§ PROBLEM DESCRIPTION
Select from the data all lines with the word "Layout".

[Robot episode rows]

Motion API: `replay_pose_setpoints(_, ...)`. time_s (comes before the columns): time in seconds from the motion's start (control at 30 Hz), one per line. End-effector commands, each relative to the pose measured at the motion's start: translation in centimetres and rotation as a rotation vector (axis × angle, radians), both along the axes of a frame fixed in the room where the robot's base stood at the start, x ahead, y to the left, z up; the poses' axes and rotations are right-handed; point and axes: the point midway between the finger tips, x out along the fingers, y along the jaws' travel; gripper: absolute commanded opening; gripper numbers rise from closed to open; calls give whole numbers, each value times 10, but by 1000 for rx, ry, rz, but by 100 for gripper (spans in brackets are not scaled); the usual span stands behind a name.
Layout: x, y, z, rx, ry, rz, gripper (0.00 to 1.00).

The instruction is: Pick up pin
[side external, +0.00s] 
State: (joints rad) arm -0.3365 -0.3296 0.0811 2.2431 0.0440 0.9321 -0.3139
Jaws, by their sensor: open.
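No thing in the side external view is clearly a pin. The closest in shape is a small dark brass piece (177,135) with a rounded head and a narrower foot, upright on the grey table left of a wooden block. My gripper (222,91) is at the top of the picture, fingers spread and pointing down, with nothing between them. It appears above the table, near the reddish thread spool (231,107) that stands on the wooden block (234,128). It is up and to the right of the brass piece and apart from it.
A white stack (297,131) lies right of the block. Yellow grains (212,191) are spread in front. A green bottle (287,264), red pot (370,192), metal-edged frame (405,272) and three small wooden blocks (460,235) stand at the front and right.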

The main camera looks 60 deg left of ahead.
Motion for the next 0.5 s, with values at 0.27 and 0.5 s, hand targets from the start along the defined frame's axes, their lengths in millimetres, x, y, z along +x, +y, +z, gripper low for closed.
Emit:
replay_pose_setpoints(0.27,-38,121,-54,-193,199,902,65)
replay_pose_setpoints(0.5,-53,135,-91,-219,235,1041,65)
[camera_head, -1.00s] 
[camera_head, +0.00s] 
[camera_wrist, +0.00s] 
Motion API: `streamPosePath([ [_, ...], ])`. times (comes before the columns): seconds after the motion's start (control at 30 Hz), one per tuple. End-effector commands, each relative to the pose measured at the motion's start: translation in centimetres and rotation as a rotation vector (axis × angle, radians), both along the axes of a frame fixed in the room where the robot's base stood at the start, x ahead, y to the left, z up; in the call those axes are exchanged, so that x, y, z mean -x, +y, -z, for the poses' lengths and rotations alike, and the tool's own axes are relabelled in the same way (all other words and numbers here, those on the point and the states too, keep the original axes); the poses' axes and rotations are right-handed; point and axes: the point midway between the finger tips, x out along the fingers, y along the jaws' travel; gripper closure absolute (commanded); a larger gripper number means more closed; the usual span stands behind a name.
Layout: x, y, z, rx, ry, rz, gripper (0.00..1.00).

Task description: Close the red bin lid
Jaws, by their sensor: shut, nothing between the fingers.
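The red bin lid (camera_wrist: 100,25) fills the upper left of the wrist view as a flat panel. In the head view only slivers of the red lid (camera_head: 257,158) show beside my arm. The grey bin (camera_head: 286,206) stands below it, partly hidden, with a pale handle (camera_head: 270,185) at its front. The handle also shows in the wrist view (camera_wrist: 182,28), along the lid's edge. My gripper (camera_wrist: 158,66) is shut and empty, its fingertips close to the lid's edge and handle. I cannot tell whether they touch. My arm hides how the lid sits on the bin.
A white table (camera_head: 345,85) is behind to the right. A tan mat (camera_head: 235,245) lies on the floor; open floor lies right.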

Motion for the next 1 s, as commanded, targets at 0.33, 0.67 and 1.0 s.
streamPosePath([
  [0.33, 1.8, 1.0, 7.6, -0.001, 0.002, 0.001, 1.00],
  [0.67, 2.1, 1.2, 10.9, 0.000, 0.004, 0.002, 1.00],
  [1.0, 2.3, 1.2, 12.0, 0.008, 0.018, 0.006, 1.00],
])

§ FINAL ANSWER
Layout: x, y, z, rx, ry, rz, gripper (0.00 to 1.00).
Layout: x, y, z, rx, ry, rz, gripper (0.00..1.00).

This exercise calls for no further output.